INSTRUCTIONS FOR THE TASK
Give again, unaltered, the line with "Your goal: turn" and all lines that follow it in the listing below, minus any pictures.

THE RECORDS
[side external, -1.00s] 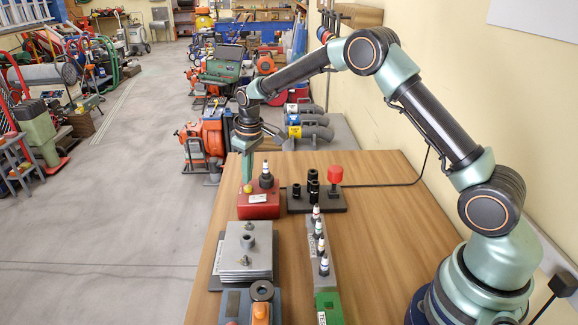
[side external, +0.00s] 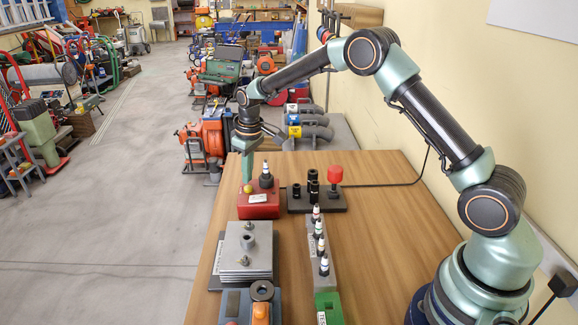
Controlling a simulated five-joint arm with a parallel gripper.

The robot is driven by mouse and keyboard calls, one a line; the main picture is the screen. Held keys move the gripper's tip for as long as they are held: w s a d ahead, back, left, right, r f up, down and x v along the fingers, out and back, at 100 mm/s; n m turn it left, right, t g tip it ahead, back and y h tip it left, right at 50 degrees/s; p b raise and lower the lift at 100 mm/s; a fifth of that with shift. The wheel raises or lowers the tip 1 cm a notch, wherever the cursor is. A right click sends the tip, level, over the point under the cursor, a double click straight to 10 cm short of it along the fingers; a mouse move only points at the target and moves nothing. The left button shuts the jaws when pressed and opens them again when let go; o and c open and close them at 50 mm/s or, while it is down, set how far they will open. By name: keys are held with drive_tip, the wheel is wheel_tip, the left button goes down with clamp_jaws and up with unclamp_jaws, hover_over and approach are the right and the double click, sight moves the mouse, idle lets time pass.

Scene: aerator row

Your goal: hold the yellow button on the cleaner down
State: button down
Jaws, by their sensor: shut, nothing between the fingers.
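The cleaner (side external: 259,211) is a red box near the far left edge of the wooden table. Its yellow button (side external: 248,188) shows on the left of its top. A black socket (side external: 266,181) with a white-tipped plug standing in it is on the right of its top. My gripper (side external: 247,181) points straight down over the left of the cleaner, shut and empty. Its green fingertips are right at the yellow button; I cannot tell whether they touch it or how far it is pressed.
A dark stand (side external: 316,200) with black sockets and a red knob (side external: 335,174) is right of the cleaner. A grey rail (side external: 322,277) holding several plugs runs nearer, ending at a green block (side external: 328,307). A stack of grey plates (side external: 242,262) stands left of it. The table's right side is clear.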

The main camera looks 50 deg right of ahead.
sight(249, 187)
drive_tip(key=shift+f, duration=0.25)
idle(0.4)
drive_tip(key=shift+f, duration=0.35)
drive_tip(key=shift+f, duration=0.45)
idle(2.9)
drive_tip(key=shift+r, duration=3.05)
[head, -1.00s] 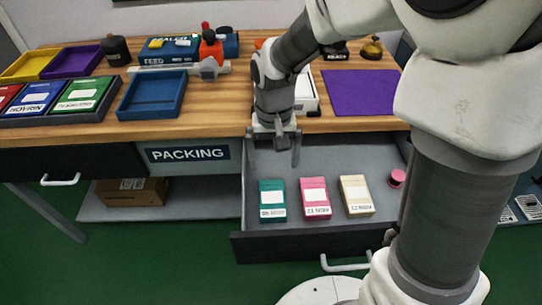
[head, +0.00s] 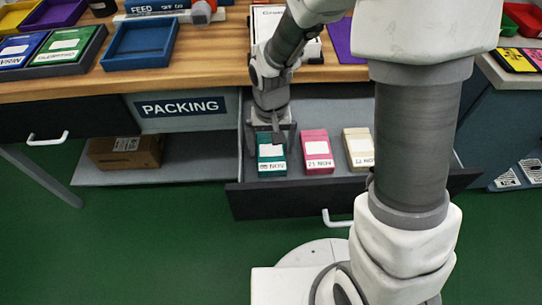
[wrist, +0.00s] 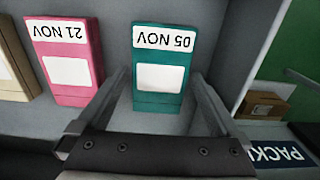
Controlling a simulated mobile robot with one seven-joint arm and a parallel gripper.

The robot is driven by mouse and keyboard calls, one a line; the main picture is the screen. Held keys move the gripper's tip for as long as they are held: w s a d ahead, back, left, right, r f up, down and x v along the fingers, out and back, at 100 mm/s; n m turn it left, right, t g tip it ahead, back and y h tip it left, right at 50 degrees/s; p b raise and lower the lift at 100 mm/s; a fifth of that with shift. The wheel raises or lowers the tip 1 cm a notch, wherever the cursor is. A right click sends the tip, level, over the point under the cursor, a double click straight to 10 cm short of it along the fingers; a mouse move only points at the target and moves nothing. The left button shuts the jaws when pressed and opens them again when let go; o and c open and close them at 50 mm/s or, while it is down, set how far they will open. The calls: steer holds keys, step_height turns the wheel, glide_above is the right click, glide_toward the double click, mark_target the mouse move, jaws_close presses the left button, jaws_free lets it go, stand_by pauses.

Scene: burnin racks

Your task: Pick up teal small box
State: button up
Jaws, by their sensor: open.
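The teal small box (head: 271,158) lies in the open grey drawer, at the left of a row of boxes. In the wrist view the teal box (wrist: 160,70) shows its "05 NOV" label and a blank white patch. My gripper (head: 274,139) is open and points down at the far end of the teal box. In the wrist view the two fingers of my gripper (wrist: 160,90) reach toward the near end of the box, one on each side. I cannot tell whether they touch it.
A pink box (head: 317,152) and a cream box (head: 358,148) lie to the right in the drawer (head: 290,204). The drawer's left wall is close to the teal box. The wooden tabletop (head: 215,60) is behind, with a blue tray (head: 140,44).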

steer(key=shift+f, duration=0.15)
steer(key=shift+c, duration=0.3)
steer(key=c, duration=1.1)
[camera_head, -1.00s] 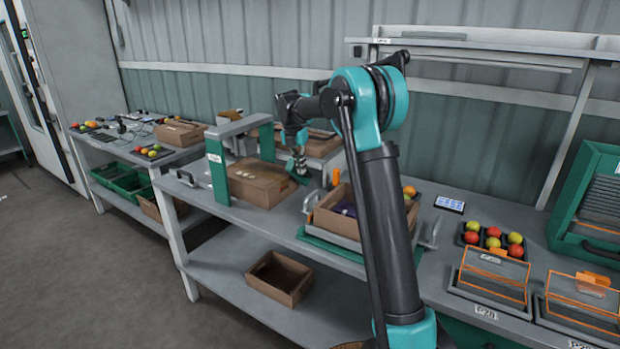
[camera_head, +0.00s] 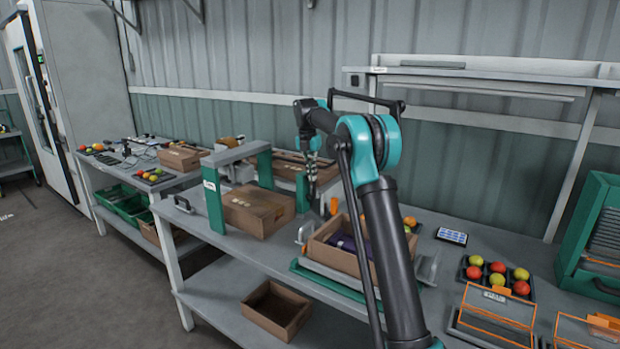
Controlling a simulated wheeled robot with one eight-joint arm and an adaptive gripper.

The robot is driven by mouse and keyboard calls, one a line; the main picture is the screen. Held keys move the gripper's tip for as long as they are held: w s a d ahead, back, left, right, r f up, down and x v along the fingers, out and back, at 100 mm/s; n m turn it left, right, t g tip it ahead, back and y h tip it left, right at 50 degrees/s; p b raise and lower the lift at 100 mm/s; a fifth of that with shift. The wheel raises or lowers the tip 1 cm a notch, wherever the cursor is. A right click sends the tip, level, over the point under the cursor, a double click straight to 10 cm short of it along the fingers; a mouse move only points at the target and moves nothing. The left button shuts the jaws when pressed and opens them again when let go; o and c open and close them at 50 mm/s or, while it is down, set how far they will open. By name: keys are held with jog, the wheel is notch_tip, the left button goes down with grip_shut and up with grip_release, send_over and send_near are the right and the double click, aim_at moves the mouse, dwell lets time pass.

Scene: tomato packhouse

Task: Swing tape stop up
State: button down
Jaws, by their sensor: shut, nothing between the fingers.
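The taping frame (camera_head: 212,200) stands on the bench left of centre, with green posts and a grey top bar. A closed cardboard box (camera_head: 258,211) lies at its right side. A small upright orange piece (camera_head: 334,206) shows right of the box; I cannot tell whether it is the tape stop. My gripper (camera_head: 312,192) points down between the box and the orange piece, shut and empty. It looks apart from the box, but its exact height and any contact are too small to tell.
An open carton (camera_head: 318,250) with a purple item sits on a tray right of the gripper, partly behind my arm. A tray of tomatoes (camera_head: 497,276) and orange-framed holders (camera_head: 495,318) are at right. An empty carton (camera_head: 275,311) is on the lower shelf.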

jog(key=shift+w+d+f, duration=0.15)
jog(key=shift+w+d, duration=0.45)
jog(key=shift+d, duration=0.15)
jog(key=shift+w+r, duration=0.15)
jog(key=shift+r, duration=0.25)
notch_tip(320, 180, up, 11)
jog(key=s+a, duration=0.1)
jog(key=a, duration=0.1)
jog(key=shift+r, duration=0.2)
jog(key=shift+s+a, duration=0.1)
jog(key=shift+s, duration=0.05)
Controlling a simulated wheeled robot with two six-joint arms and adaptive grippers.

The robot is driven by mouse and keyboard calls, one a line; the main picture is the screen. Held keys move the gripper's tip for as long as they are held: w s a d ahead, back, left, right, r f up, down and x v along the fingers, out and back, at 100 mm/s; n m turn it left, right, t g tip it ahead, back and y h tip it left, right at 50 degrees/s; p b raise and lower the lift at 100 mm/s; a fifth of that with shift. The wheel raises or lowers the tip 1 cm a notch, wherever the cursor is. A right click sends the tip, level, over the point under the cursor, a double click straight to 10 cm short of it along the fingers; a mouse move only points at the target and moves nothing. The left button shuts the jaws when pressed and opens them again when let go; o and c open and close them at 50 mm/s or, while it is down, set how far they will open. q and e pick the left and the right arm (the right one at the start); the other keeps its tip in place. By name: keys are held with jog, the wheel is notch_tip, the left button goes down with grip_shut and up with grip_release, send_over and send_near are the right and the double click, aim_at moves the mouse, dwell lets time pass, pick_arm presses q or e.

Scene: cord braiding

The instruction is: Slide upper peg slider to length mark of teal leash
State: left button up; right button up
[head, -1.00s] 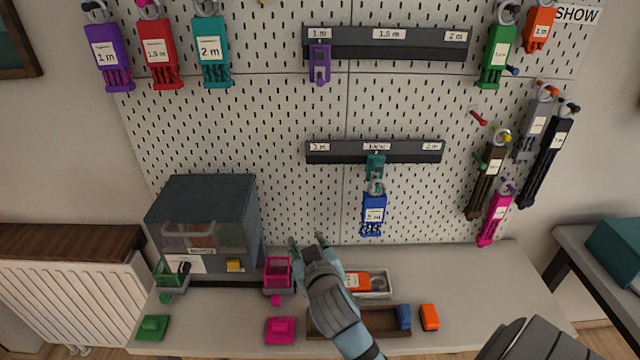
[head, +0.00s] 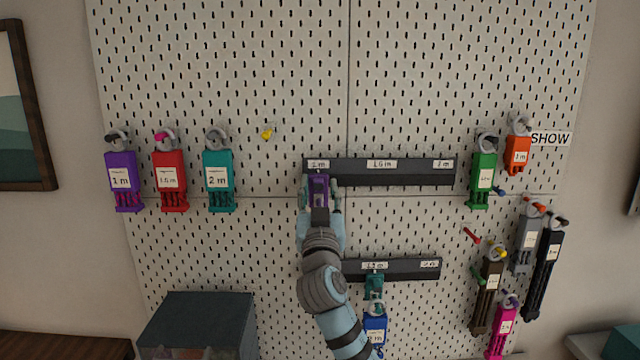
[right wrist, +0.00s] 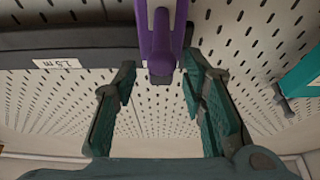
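The upper rail (head: 400,172) is a dark bar on the pegboard with marks 1 m, 1.5 m and 2 m from left to right. Its purple peg slider (head: 318,190) stands at the 1 m end; it also shows in the right wrist view (right wrist: 161,45). The teal leash (head: 218,178) hangs at the left, and its tag reads 2 m. My right gripper (head: 320,192) has its open fingers on either side of the purple slider. In the right wrist view the fingers (right wrist: 160,95) are apart, with gaps beside the slider. My left gripper is out of view.
A lower rail (head: 410,269) carries a teal slider (head: 374,286) and a blue leash (head: 375,328); my arm covers its left end. Purple (head: 122,180) and red (head: 170,180) leashes hang left; a green one (head: 482,180) hangs right of the upper rail.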

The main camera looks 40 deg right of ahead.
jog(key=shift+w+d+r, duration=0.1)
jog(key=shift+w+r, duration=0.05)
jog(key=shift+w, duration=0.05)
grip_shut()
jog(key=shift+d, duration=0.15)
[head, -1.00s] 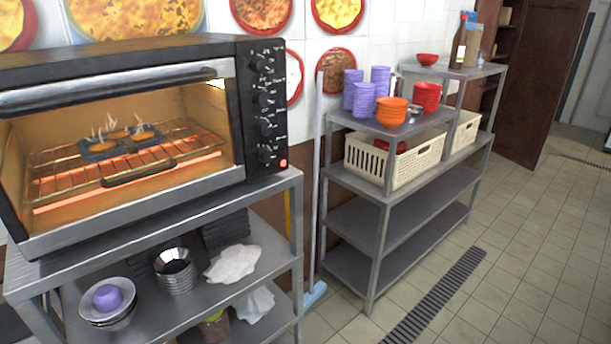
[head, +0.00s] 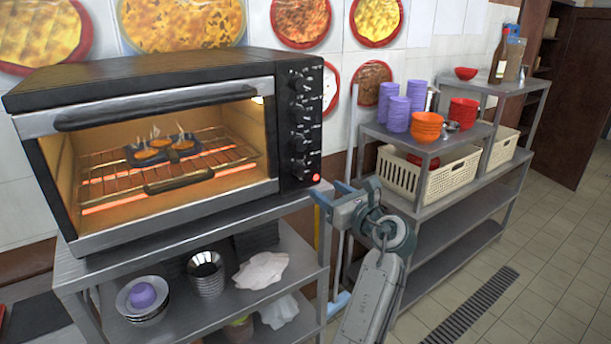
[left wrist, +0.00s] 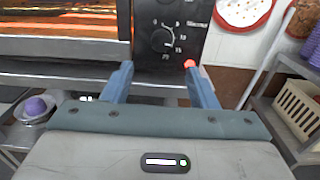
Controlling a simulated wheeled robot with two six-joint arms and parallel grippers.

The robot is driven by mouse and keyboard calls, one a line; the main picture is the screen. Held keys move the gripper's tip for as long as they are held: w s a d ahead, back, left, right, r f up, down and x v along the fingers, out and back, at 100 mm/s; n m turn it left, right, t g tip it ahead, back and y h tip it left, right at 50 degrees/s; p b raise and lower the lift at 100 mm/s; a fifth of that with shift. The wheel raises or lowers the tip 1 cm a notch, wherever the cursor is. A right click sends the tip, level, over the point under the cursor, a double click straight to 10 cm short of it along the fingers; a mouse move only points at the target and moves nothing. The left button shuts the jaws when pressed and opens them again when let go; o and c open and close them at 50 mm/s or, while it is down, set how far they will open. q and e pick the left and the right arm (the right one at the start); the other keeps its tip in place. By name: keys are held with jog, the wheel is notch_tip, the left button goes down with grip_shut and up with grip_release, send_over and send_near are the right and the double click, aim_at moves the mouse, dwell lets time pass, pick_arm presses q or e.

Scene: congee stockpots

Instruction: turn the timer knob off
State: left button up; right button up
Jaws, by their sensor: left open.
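The toaster oven (head: 150,85) stands on a metal rack at the left, with a column of black knobs on its dark right panel. The timer knob (head: 302,168) appears to be the lowest one, just above a lit red lamp (head: 316,177). In the left wrist view this knob (left wrist: 162,40) has a numbered dial around it; its exact setting is hard to read. My left gripper (head: 331,194) is open and empty, in front of the panel's lower right corner. In the left wrist view its fingertips (left wrist: 158,67) sit apart, below the knob, not touching it. My right gripper is not in view.
The oven's heating bars glow and steaming food sits on its rack (head: 180,165). Bowls and cups stand on the shelf (head: 225,305) below. A second rack (head: 450,245) with purple cups, orange bowls and a cream basket (head: 425,170) is to the right.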

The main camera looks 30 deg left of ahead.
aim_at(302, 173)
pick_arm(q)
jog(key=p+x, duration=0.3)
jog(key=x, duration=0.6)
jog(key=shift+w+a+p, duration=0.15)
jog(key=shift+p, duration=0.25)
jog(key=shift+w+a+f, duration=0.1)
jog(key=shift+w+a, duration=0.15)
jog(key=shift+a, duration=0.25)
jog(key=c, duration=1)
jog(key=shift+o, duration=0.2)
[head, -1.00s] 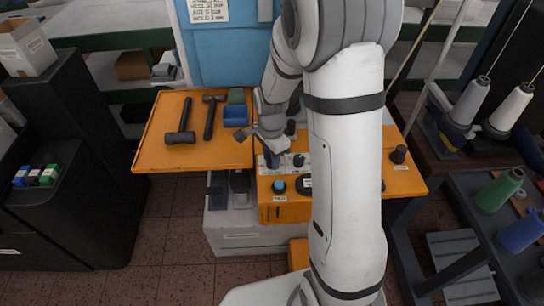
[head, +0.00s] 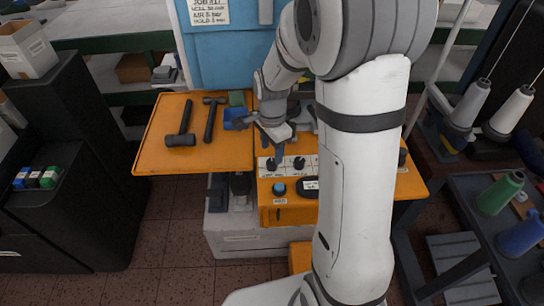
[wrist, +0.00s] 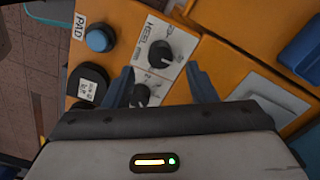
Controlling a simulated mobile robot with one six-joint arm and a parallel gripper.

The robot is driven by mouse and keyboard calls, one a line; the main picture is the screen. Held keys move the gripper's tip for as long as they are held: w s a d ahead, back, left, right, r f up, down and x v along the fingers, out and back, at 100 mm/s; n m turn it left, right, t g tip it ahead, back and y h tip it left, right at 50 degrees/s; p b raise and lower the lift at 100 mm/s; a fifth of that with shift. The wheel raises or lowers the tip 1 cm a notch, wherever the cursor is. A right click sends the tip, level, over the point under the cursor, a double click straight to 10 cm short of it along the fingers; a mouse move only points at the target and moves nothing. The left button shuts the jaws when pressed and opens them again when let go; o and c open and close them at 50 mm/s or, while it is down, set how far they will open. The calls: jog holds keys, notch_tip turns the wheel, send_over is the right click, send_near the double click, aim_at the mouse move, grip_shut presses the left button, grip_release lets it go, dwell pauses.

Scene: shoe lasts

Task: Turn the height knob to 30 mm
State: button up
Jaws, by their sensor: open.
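Two black knobs sit on a white label strip on the orange machine panel. The left one (head: 271,165) and the right one (head: 299,163) show in the head view. In the wrist view the knob marked HEEL (wrist: 160,54) lies just ahead of the fingertips, with a white pointer line. The other knob (wrist: 140,95) is partly hidden by my gripper body, and its label cannot be read. I cannot read which is the height knob, nor any setting. My gripper (wrist: 158,69) is open and empty above the panel; it also shows in the head view (head: 277,145).
Two hammers (head: 183,130) and a blue bin (head: 236,118) lie on the orange tray (head: 160,158) at left. Thread cones stand at right.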

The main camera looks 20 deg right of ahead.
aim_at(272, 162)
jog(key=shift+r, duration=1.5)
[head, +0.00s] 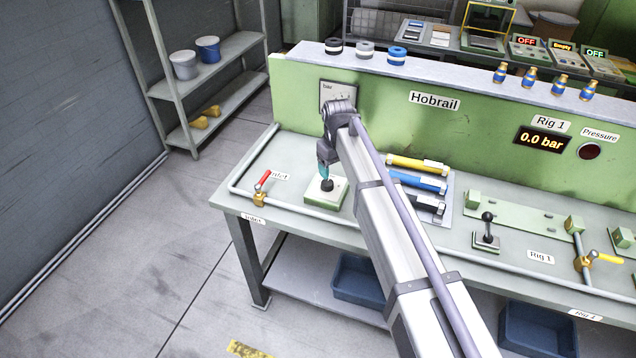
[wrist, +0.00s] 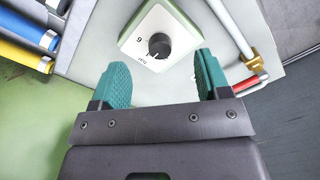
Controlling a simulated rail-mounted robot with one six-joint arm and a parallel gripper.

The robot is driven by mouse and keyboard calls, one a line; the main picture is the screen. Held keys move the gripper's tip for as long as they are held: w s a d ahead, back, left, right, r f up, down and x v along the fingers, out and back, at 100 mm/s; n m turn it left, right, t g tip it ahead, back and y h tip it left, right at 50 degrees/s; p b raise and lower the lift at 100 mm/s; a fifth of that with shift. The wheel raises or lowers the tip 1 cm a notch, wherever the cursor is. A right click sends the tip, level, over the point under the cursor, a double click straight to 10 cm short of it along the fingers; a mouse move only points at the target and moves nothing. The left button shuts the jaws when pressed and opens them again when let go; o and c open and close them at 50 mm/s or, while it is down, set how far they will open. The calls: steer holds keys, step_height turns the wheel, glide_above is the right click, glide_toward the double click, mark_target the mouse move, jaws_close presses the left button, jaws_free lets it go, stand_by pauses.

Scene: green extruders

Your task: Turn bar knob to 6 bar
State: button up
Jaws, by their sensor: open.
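The bar knob (wrist: 159,45) is a dark round knob on a white dial plate with a green border. A "6" and smaller lettering show on the plate (wrist: 140,40). In the head view the knob (head: 327,184) sits on its box (head: 338,193) on the bench, below the end of my arm. My gripper (wrist: 157,75) has teal fingers, open and apart, with nothing between them. The knob lies a little beyond the fingertips in the wrist view. In the head view my gripper (head: 323,172) points down close above the knob. The knob's pointer setting is too small to read surely.
A red-handled valve (head: 264,180) on a pipe stands left of the knob box. Yellow, blue and black cylinders (head: 418,184) lie to the right. The green panel behind carries a bar gauge (head: 338,92) and a "0.0 bar" display (head: 542,141).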

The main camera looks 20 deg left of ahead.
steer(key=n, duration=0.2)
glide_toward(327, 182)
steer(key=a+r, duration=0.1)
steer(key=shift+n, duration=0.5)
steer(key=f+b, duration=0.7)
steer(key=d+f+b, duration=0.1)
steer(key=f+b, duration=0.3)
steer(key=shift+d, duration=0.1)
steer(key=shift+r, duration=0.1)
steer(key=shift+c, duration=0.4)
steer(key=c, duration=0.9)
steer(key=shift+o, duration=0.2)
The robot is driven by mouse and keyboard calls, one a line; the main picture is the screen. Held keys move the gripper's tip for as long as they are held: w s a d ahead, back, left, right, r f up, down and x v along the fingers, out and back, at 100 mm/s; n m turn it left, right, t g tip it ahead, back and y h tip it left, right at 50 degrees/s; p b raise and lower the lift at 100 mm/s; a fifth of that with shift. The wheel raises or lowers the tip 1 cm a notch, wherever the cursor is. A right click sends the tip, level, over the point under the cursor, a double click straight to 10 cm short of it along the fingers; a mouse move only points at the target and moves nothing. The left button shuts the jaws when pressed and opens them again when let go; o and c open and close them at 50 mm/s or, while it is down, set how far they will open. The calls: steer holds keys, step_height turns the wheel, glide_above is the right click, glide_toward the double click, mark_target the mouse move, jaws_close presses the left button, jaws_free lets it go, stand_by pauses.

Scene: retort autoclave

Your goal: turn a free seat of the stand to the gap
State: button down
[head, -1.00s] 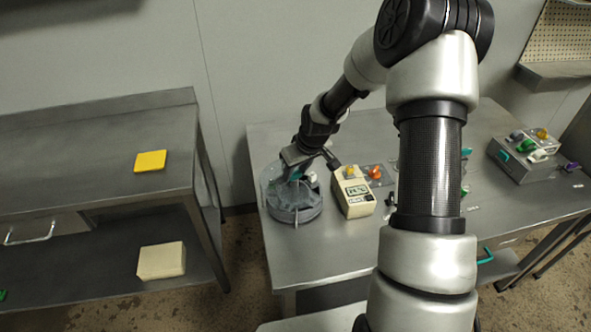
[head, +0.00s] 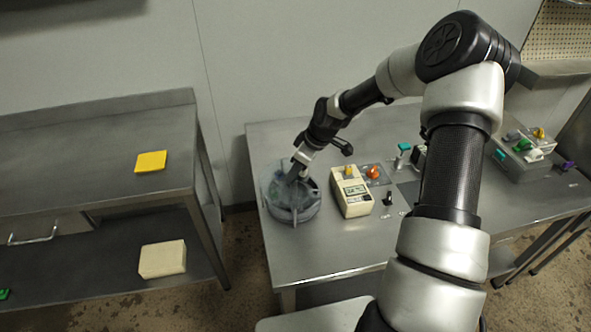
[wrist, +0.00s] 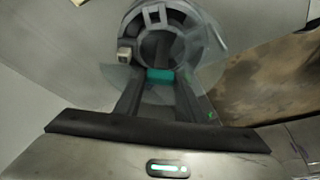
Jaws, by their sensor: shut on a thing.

EXERCISE SOLUTION
Your goal: turn a free seat of the stand to the gap
State: button down
[head, -1.00s] 
[head, +0.00s] 
[wrist, +0.00s] 
Jaws, by their sensor: shut on a thing.

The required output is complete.